Before the client interaction, AI pulls together everything relevant, policy history, claims record, life stage indicators, potential coverage gaps, competitor exposure. The agent arrives informed without having spent an hour manually assembling the information. This preparation advantage is significant: it means the agent can spend the actual client conversation being present rather than information-gathering.

During the interaction, the agent is fully human, listening, responding, building rapport, navigating emotion, making judgment calls that no algorithm can make. The AI is off to the side.

After the interaction, AI assists with documentation, follow-up drafting, task creation, and next-step identification. The agent reviews and personalizes rather than creates from scratch. This is where the time savings compound most dramatically, documentation work that used to take 30 minutes per client takes 5 minutes with AI assistance.

What This Means for Your Agency

Identify the one interaction type where your team's emotional intelligence most often breaks down. For most agencies, it's objection handling, specifically price objections, which producers tend to respond to technically rather than emotionally. Build one training session this month focused exclusively on the emotional architecture of price objections: what's actually going on when a prospect says "I can't afford it," and how do you respond to the real concern rather than the stated one?
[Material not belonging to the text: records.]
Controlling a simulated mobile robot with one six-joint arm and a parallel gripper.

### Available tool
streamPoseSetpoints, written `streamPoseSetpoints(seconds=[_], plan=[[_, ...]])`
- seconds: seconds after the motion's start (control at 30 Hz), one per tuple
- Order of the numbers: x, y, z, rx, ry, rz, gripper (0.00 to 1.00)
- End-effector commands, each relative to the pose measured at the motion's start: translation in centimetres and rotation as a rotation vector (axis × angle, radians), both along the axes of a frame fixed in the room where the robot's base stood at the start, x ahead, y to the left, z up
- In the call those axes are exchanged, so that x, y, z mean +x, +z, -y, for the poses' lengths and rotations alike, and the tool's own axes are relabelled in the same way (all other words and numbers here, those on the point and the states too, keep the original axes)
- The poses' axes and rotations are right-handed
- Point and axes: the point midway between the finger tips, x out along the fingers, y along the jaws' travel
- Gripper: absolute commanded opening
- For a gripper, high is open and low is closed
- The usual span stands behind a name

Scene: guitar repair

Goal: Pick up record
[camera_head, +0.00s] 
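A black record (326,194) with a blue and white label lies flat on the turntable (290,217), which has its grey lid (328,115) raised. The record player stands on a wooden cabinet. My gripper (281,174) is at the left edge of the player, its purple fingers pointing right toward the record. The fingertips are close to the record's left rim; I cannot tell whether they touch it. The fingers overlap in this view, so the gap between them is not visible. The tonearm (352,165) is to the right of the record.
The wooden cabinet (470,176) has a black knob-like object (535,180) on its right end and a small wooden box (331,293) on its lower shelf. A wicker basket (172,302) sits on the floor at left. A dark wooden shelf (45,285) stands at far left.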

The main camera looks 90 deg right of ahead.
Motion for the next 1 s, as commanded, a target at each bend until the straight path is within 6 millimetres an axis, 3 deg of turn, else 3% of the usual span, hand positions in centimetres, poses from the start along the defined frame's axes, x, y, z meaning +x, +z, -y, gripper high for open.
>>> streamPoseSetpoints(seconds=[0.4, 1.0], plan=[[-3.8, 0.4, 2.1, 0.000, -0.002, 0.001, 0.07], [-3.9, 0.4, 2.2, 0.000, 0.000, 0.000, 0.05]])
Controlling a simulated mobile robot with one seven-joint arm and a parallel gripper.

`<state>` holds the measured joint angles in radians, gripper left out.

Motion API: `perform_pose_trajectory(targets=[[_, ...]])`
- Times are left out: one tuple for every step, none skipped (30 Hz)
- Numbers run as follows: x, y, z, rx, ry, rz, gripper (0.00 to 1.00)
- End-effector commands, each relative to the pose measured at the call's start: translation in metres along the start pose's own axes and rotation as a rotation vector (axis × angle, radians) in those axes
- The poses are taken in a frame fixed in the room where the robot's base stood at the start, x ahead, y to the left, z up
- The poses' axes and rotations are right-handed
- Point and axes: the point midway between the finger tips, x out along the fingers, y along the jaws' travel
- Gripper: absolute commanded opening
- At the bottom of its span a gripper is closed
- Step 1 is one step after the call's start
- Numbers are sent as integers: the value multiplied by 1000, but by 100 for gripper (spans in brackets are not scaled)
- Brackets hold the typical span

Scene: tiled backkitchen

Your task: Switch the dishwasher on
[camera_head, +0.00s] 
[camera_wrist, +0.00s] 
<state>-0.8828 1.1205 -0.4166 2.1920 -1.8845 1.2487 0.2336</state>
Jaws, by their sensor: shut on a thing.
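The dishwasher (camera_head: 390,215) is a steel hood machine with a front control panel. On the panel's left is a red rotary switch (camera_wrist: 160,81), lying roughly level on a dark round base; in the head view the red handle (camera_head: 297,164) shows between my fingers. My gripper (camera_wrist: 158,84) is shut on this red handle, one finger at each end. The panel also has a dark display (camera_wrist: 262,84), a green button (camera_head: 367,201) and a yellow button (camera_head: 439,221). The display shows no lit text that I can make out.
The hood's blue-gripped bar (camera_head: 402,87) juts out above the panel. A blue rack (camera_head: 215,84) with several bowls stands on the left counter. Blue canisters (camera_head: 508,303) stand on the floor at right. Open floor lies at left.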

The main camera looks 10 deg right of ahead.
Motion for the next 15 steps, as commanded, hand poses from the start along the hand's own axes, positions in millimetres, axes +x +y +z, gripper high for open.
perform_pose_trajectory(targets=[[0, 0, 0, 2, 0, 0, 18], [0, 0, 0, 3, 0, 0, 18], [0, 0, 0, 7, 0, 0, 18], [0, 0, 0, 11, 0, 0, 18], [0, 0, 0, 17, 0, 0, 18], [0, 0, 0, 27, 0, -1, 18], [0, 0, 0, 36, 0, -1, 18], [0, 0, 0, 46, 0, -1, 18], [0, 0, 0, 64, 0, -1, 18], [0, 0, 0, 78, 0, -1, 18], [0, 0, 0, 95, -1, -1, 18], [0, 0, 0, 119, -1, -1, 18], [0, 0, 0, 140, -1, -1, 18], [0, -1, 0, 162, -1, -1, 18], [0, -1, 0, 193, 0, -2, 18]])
On the AI implementation side, pick one workflow, renewal prep, new client onboarding, or post-claim follow-up, and spend two weeks prototyping an AI-assisted version. Measure not just time saved but also quality of human interaction: do agents arrive at those conversations more prepared and more present? That's the metric that matters.

The Bottom Line

Kian Gohar's message across both conversations is consistent and urgent: the agencies that thrive in the AI era are the ones that invest in what AI can't replicate. Emotional intelligence, structured curiosity, and the capacity to be genuinely present with clients in their most stressful moments, these are the capabilities that will determine market share in the next decade. Start building them now.